Author(s): Adrian Stan / Language(s): Romanian Issue: 09/2022

Judicial practice was recently faced with a difficult problem in applying the provisions for mitigating the punishment limits, provided by Law no. 682/2002 on the protection of witnesses. The denouncer, himself accused in the file where he claims the benefit of the provision, also carries out specific activities to facilitate the identification of the denounced. Specifically, it is about participating in criminal probatory proceedings where the facts for which the criminal prosecution was ordered are proven (authorized purchases of prohibited substances, technical surveillance etc.). However, as a rule, for operative reasons, the judicial authorities do not order the further prosecution of the accusedc, even in the conditions where the commission of the criminal acts by him appear to be sufficiently outlined by evidence. The reason is given, we believe, by the specific of the cases handled by the specialized prosecutor's offices (in this case „anti-mafia„ prosecution office.
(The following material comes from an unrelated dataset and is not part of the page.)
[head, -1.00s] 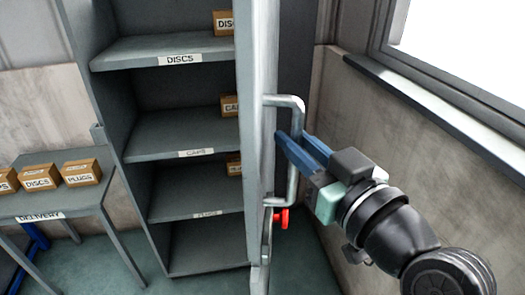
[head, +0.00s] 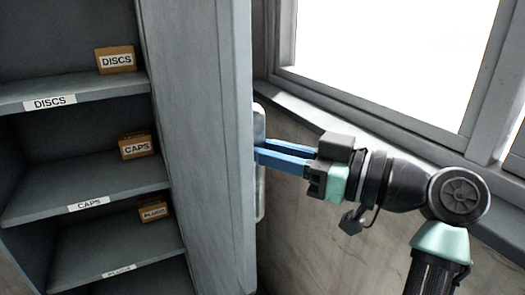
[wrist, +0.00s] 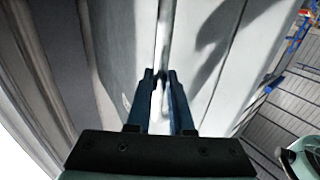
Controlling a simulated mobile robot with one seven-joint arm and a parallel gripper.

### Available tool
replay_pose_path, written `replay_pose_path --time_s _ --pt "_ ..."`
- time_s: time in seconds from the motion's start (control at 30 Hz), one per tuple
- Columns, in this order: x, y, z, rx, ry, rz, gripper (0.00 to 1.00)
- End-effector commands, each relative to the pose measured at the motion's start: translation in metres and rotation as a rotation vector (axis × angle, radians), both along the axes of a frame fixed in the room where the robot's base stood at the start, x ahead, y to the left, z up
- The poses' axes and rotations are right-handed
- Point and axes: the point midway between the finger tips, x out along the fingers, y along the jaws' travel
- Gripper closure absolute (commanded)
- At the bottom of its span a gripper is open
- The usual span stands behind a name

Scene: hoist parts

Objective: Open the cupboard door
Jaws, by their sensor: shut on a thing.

The investigated facts lead, in a chain, to the discovery of new ones, respectively to the identification of other perpetrators. Practically, in drug-dealing affairs, from complaints concerning small quantities of prohibited substances, sometimes the sources of drug import or at least the important internal suppliers can be discovered. And it is certain that this appears as the main objective of judicial bodies with powers along these lines. Our goal in this analize is to analyse and comment a recent decision of Timisoara Court of Appeal, where the judges decided to apply the mitigating dispositions considering the cooperation of the denouncer, even if the prosecutor´s office did not proceed to a official accusation against the indicated persons. What is more important, the conduct of the denouncer or an existing oficial accusation against the denounced?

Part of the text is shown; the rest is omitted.